The museum positions itself symbolically and functionally as open and fluid, engaging its context and content to ensure it is profoundly interlinked both with Glasgow’s history and its future.
The historic development of the Clyde and the city of Glasgow is a unique legacy. Located where the Kelvin joins the Clyde, the museum’s design flows from the city to the river, symbolizing a dynamic relationship where the museum is the voice of both, connecting the city to the river while transitioning from one to the other.
The museum houses more than 3.000 exhibits in over 150 interactive displays telling the stories of the people behind the term “Clyde Built”, a term that circumscribed the world and stood for unbeatable quality.
The Tall Ship Glenlee is moored in front of the museum’s south facade, for the very first time bringing her together with the city’s unrivaled ship model collection. The Glenlee is one of only five “Clyde Built” sailing vessels afloat in the world today and the only one in the UK.

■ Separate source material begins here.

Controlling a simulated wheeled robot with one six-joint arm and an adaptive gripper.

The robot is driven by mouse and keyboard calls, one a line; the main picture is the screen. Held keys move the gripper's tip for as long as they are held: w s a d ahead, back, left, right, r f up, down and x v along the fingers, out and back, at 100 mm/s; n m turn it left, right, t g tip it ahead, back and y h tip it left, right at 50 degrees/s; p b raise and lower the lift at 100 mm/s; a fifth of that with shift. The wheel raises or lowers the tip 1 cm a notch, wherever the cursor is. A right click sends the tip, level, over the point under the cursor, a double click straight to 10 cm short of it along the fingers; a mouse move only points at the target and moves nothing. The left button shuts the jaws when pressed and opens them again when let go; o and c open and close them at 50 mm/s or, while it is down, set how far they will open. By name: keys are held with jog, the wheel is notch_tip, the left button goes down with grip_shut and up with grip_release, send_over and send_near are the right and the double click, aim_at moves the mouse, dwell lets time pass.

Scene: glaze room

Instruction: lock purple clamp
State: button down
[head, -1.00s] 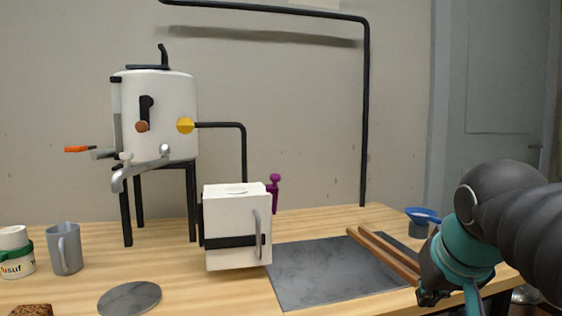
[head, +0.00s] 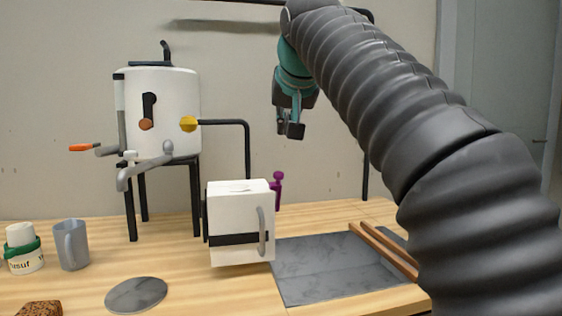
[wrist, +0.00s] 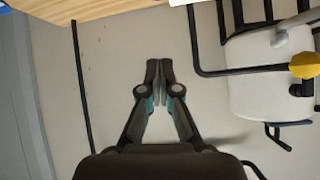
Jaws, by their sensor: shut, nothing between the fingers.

The building, open at opposite ends, has a tunnel-like configuration between the city and the Clyde. However, within this connection between the city and river the building diverts to create a journey away from its external context and into the world of the exhibits.
Visitors build up a gradual sense of the external context as they move through the museum from exhibit to exhibit. The design is a sectional extrusion, open at opposing ends along a diverted linear path. This cross-sectional outline could be seen as a cityscape or a gestural nod to the form of waves on water.
The outer waves, or “pleats”, are enclosed to accommodate support services and the “black box” exhibits. This leaves the main central space column-free and open, offering maximum flexibility to exhibit the museum’s world-class collection.
The main contractors, BAM, described the construction of the massive 2.500-ton steel roof without any internal supporting columns as the most challenging engineering feat in the UK to date.
The form of the roof structure is roughly Z-shaped in plan, with structural mullions at each end that not only support the roof but also allow the glazed end facades to be supported without the need for secondary members. In section the roof is a series of continuous ridges and valleys that constantly vary in height and width from one gable to the other; no two lines of rafters are geometrically identical.
The history of Glasgow is profoundly interlinked with the history of the Clyde, and together they have informed the museum’s design. I wanted the building to reflect the importance of its location and allow for the innovative and inspirational display of its outstanding collection.
The fluid design continues Glasgow’s rich engineering traditions: a true demonstration and celebration of the skills and passion of local engineers and contractors who helped to bring this building to life.